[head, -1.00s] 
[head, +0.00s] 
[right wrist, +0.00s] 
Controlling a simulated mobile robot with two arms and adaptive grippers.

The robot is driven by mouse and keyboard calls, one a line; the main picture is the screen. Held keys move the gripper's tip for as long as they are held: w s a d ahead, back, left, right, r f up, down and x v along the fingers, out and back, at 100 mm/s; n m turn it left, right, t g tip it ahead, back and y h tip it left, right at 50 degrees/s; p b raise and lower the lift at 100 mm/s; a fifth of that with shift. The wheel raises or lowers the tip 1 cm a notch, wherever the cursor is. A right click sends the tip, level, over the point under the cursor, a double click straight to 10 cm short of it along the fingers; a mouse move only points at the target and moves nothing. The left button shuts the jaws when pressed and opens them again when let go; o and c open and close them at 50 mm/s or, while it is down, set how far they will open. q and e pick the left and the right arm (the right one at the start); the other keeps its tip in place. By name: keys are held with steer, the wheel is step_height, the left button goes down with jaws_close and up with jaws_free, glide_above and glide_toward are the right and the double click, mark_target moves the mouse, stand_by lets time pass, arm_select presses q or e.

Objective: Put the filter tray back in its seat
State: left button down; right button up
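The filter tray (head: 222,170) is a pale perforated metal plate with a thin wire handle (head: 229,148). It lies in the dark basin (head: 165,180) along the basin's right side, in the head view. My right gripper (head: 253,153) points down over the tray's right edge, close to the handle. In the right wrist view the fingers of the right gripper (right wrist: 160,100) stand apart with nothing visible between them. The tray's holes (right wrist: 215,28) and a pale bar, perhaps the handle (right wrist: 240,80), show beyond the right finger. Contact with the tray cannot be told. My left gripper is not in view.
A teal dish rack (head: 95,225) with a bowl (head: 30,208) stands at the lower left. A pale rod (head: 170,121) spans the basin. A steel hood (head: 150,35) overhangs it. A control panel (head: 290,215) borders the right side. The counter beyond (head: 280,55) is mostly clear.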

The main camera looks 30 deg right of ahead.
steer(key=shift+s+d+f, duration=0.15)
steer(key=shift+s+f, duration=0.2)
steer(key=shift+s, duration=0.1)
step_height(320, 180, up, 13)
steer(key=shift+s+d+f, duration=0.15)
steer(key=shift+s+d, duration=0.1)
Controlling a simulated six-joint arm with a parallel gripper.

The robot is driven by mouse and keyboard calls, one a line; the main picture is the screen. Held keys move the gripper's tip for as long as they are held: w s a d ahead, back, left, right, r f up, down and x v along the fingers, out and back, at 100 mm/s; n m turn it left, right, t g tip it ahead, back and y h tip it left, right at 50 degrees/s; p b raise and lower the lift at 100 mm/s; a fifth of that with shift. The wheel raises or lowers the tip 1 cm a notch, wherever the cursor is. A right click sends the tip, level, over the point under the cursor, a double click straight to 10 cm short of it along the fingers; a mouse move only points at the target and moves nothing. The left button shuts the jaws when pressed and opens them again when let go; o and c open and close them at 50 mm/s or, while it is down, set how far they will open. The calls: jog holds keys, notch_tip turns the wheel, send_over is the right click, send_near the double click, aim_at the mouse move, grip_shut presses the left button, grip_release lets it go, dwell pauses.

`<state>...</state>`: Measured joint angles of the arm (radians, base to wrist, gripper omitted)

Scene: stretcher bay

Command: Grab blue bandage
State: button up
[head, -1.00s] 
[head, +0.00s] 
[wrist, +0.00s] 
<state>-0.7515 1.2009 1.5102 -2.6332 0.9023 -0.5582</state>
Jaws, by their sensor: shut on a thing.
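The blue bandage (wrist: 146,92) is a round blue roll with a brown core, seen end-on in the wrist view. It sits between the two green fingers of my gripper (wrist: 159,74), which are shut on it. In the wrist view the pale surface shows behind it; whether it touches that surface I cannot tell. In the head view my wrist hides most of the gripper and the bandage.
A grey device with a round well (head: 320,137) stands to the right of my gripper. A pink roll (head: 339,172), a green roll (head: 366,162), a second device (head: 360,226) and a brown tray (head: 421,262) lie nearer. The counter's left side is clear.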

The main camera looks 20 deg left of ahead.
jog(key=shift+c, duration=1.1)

──────

### [WORK REQUIRED]
From the listing above, extract all records word for word.

### [SOLUTION FOR THIS TASK]
[head, -1.00s] 
[head, +0.00s] 
[right wrist, +0.00s] 
Controlling a simulated mobile robot with two arms and adaptive grippers.

The robot is driven by mouse and keyboard calls, one a line; the main picture is the screen. Held keys move the gripper's tip for as long as they are held: w s a d ahead, back, left, right, r f up, down and x v along the fingers, out and back, at 100 mm/s; n m turn it left, right, t g tip it ahead, back and y h tip it left, right at 50 degrees/s; p b raise and lower the lift at 100 mm/s; a fifth of that with shift. The wheel raises or lowers the tip 1 cm a notch, wherever the cursor is. A right click sends the tip, level, over the point under the cursor, a double click straight to 10 cm short of it along the fingers; a mouse move only points at the target and moves nothing. The left button shuts the jaws when pressed and opens them again when let go; o and c open and close them at 50 mm/s or, while it is down, set how far they will open. q and e pick the left and the right arm (the right one at the start); the other keeps its tip in place. By name: keys are held with steer, the wheel is step_height, the left button goes down with jaws_close and up with jaws_free, glide_above and glide_toward are the right and the double click, mark_target moves the mouse, stand_by lets time pass, arm_select presses q or e.

Objective: Put the filter tray back in its seat
State: left button down; right button up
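The filter tray (head: 222,170) is a pale perforated metal plate with a thin wire handle (head: 229,148). It lies in the dark basin (head: 165,180) along the basin's right side, in the head view. My right gripper (head: 253,153) points down over the tray's right edge, close to the handle. In the right wrist view the fingers of the right gripper (right wrist: 160,100) stand apart with nothing visible between them. The tray's holes (right wrist: 215,28) and a pale bar, perhaps the handle (right wrist: 240,80), show beyond the right finger. Contact with the tray cannot be told. My left gripper is not in view.
A teal dish rack (head: 95,225) with a bowl (head: 30,208) stands at the lower left. A pale rod (head: 170,121) spans the basin. A steel hood (head: 150,35) overhangs it. A control panel (head: 290,215) borders the right side. The counter beyond (head: 280,55) is mostly clear.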

The main camera looks 30 deg right of ahead.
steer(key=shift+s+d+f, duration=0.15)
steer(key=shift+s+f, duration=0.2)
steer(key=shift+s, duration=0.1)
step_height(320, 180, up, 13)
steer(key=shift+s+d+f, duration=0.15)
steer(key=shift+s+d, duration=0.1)
Controlling a simulated six-joint arm with a parallel gripper.

The robot is driven by mouse and keyboard calls, one a line; the main picture is the screen. Held keys move the gripper's tip for as long as they are held: w s a d ahead, back, left, right, r f up, down and x v along the fingers, out and back, at 100 mm/s; n m turn it left, right, t g tip it ahead, back and y h tip it left, right at 50 degrees/s; p b raise and lower the lift at 100 mm/s; a fifth of that with shift. The wheel raises or lowers the tip 1 cm a notch, wherever the cursor is. A right click sends the tip, level, over the point under the cursor, a double click straight to 10 cm short of it along the fingers; a mouse move only points at the target and moves nothing. The left button shuts the jaws when pressed and opens them again when let go; o and c open and close them at 50 mm/s or, while it is down, set how far they will open. The calls: jog holds keys, notch_tip turns the wheel, send_over is the right click, send_near the double click, aim_at the mouse move, grip_shut presses the left button, grip_release lets it go, dwell pauses.

`<state>...</state>`: Measured joint angles of the arm (radians, base to wrist, gripper omitted)

Scene: stretcher bay

Command: Grab blue bandage
State: button up
[head, -1.00s] 
[head, +0.00s] 
[wrist, +0.00s] 
<state>-0.7515 1.2009 1.5102 -2.6332 0.9023 -0.5582</state>
Jaws, by their sensor: shut on a thing.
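The blue bandage (wrist: 146,92) is a round blue roll with a brown core, seen end-on in the wrist view. It sits between the two green fingers of my gripper (wrist: 159,74), which are shut on it. In the wrist view the pale surface shows behind it; whether it touches that surface I cannot tell. In the head view my wrist hides most of the gripper and the bandage.
A grey device with a round well (head: 320,137) stands to the right of my gripper. A pink roll (head: 339,172), a green roll (head: 366,162), a second device (head: 360,226) and a brown tray (head: 421,262) lie nearer. The counter's left side is clear.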

The main camera looks 20 deg left of ahead.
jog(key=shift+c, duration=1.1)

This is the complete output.